Search the material below for the word "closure". Copy every line that has it.

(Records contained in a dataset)

== == ==

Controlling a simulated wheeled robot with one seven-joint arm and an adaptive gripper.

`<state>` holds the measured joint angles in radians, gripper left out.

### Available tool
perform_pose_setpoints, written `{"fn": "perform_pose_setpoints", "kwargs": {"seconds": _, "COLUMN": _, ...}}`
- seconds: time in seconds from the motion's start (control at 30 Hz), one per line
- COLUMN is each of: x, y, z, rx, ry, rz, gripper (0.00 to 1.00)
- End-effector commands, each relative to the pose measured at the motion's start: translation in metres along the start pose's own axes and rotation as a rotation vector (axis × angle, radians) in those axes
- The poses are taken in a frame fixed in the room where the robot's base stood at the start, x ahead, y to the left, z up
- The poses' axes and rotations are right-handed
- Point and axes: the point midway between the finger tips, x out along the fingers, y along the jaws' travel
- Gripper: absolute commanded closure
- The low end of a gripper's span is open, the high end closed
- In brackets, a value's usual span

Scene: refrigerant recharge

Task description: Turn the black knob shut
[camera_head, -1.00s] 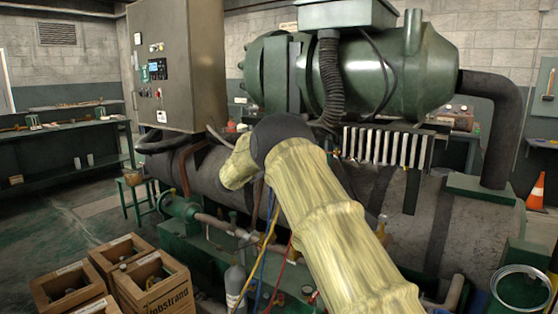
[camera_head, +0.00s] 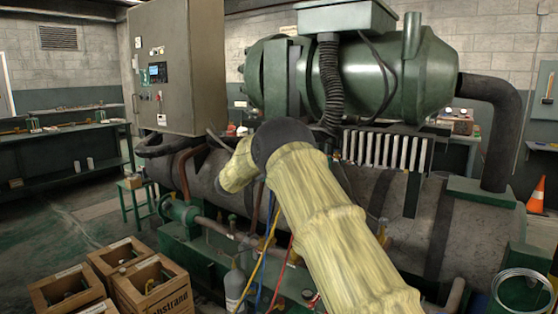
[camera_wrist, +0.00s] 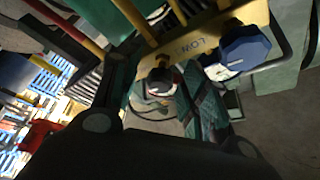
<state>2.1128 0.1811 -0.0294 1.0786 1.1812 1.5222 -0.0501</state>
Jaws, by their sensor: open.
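In the wrist view my gripper (camera_wrist: 158,72) is open, its two dark fingers apart. A small dark round knob (camera_wrist: 158,84) with a pale and reddish edge shows between and beyond the fingers; I cannot tell whether they touch it. A larger blue knob (camera_wrist: 245,46) is to the right, outside the fingers. In the head view my sleeved arm hides the gripper and the knobs.
In the head view, hoses (camera_head: 262,255) hang beside a grey cylinder (camera_head: 235,286). The green chiller (camera_head: 375,78) stands behind my arm, and wooden crates (camera_head: 150,285) stand at lower left.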

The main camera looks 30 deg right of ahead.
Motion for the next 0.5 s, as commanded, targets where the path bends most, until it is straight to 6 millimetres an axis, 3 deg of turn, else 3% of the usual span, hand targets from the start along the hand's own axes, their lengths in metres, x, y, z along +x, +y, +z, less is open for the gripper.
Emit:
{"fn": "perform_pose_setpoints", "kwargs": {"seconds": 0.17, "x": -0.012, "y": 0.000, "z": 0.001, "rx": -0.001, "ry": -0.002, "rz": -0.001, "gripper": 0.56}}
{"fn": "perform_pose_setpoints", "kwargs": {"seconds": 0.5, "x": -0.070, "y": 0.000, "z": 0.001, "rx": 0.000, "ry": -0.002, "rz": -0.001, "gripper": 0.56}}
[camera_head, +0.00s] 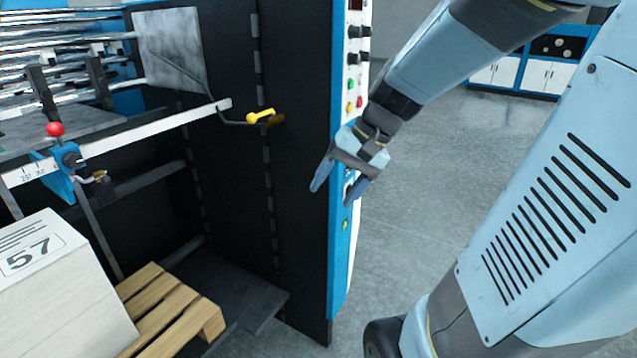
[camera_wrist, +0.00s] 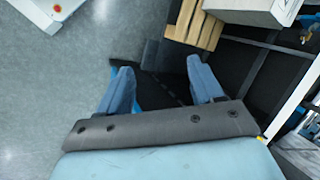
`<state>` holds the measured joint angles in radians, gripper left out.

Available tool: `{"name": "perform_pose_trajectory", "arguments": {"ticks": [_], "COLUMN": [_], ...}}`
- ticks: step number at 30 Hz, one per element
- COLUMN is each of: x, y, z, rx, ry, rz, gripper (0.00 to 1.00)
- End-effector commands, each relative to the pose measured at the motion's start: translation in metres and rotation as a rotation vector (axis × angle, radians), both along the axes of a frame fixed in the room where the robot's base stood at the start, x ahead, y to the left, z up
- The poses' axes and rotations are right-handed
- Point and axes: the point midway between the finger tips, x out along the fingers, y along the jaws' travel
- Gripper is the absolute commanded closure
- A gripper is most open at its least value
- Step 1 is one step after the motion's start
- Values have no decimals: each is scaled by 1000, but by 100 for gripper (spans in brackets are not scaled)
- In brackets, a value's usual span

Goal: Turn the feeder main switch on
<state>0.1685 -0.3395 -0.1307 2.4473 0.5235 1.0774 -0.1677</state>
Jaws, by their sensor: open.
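The feeder's control panel (camera_head: 341,262) is a narrow white strip with blue edging on the end of the dark machine frame. Its upper part carries black knobs (camera_head: 359,31), a green button (camera_head: 351,107) and a red button (camera_head: 360,102). A small yellow spot (camera_head: 346,226) shows lower down. I cannot tell which control is the main switch; my gripper and wrist cover the panel's middle. My gripper (camera_head: 339,189) is open and empty in front of that part, fingers pointing down-left. In the wrist view my gripper (camera_wrist: 158,76) has nothing between its fingers.
The dark machine side (camera_head: 292,190) stands left of the panel. A yellow-handled lever (camera_head: 260,116) and a red-knobbed clamp (camera_head: 55,129) stick out. A wooden pallet (camera_head: 165,306) and a box marked 57 (camera_head: 60,300) stand at lower left. Grey floor (camera_head: 420,220) is clear to the right.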

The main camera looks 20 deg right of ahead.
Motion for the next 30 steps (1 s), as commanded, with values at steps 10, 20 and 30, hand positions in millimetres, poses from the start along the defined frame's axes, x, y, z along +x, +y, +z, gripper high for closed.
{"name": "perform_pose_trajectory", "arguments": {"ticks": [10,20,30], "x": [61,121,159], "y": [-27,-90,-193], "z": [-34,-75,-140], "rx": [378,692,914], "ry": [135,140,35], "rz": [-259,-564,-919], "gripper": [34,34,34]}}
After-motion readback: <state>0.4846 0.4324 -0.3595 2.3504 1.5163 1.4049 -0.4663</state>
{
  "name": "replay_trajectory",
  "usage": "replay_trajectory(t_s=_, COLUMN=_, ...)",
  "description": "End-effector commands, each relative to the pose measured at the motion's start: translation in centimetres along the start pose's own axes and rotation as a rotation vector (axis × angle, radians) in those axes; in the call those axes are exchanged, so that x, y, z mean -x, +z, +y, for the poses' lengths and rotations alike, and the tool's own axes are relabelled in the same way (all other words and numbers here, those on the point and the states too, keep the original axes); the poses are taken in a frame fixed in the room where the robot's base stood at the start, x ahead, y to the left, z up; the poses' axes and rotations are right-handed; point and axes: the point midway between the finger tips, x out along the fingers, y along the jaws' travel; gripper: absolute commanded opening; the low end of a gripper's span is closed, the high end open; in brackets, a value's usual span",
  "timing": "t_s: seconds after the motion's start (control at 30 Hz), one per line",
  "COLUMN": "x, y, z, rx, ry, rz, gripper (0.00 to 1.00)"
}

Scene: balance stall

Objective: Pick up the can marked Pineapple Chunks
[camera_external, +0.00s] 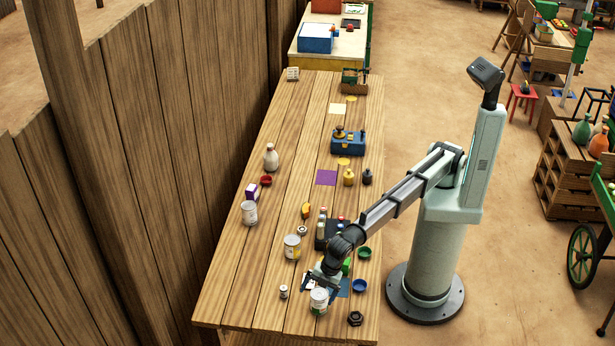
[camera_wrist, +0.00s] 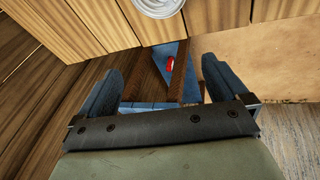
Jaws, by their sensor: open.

== == ==

SOLUTION FOR THIS TASK ::
- Gripper: absolute commanded closure
- Gripper is the absolute commanded closure

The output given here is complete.